All lines from the one with "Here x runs" through the one with "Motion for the", and only those, are to be reproduced exactly, both ends included.

——————

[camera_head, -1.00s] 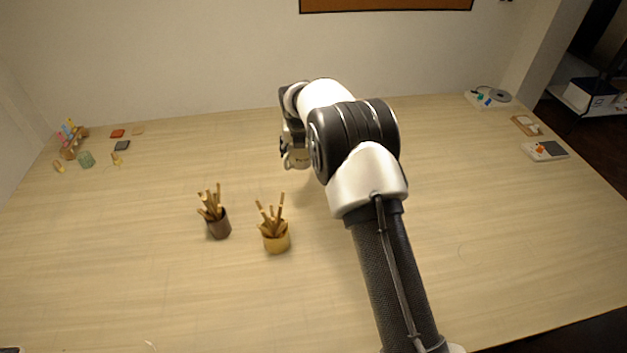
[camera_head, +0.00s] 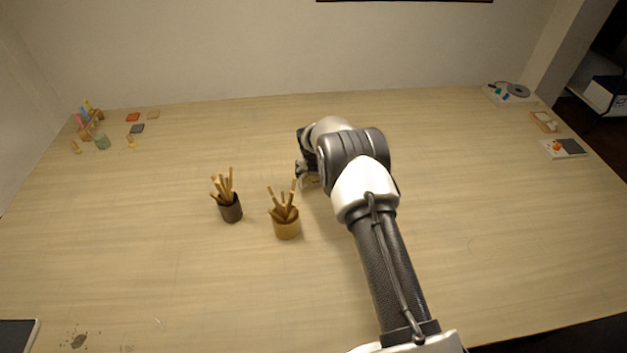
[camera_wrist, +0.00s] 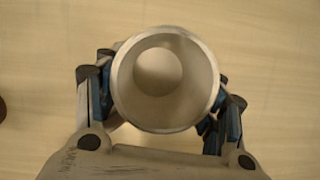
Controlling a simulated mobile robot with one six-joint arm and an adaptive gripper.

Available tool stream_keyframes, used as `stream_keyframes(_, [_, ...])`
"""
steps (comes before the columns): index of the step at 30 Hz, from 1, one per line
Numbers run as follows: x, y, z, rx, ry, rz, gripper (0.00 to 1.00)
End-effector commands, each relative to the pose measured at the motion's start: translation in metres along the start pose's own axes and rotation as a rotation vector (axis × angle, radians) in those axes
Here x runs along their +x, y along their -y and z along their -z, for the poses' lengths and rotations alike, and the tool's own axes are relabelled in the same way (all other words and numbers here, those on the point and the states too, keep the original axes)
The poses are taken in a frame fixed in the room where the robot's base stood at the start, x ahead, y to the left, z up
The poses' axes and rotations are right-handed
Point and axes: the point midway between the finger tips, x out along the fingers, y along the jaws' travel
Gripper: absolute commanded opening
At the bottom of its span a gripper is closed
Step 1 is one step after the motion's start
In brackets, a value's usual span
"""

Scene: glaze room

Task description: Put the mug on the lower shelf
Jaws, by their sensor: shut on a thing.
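The mug (camera_wrist: 205,72) is pale grey and round. In the wrist view I look down into its open, empty inside. My gripper (camera_wrist: 163,100) is shut on it, with one blue-padded finger on each side of its wall. Wooden tabletop shows around the mug; I cannot tell how high it is above the table. In the head view my gripper (camera_head: 303,172) is mostly hidden behind my own wrist, beyond the brush pots, and the mug is barely visible there. I cannot make out the lower shelf of the task for certain.
Two pots of brushes, one dark (camera_head: 231,209) and one yellow (camera_head: 287,226), stand just left and in front of my gripper. Small items sit at the far left and far right of the table (camera_head: 480,240). A dark rack (camera_head: 605,92) stands beyond the right edge.

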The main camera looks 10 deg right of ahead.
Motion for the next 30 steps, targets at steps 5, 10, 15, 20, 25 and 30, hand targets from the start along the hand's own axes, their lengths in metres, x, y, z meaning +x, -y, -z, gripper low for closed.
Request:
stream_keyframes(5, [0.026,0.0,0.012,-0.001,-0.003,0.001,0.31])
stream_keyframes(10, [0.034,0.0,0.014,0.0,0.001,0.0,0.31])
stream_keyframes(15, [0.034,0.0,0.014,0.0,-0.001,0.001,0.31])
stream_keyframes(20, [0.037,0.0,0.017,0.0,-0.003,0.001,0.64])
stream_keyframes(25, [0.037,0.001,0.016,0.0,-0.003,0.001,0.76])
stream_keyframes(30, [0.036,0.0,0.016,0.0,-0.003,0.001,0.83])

——————

▸ Reply to the task
Here x runs along their +x, y along their -y and z along their -z, for the poses' lengths and rotations alike, and the tool's own axes are relabelled in the same way (all other words and numbers here, those on the point and the states too, keep the original axes)
The poses are taken in a frame fixed in the room where the robot's base stood at the start, x ahead, y to the left, z up
The poses' axes and rotations are right-handed
Point and axes: the point midway between the finger tips, x out along the fingers, y along the jaws' travel
Gripper: absolute commanded opening
At the bottom of its span a gripper is closed
Step 1 is one step after the motion's start
In brackets, a value's usual span
"""

Scene: glaze room

Task description: Put the mug on the lower shelf
Jaws, by their sensor: shut on a thing.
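The mug (camera_wrist: 205,72) is pale grey and round. In the wrist view I look down into its open, empty inside. My gripper (camera_wrist: 163,100) is shut on it, with one blue-padded finger on each side of its wall. Wooden tabletop shows around the mug; I cannot tell how high it is above the table. In the head view my gripper (camera_head: 303,172) is mostly hidden behind my own wrist, beyond the brush pots, and the mug is barely visible there. I cannot make out the lower shelf of the task for certain.
Two pots of brushes, one dark (camera_head: 231,209) and one yellow (camera_head: 287,226), stand just left and in front of my gripper. Small items sit at the far left and far right of the table (camera_head: 480,240). A dark rack (camera_head: 605,92) stands beyond the right edge.

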The main camera looks 10 deg right of ahead.
Motion for the next 30 steps, targets at steps 5, 10, 15, 20, 25 and 30, hand targets from the start along the hand's own axes, their lengths in metres, x, y, z meaning +x, -y, -z, gripper low for closed.

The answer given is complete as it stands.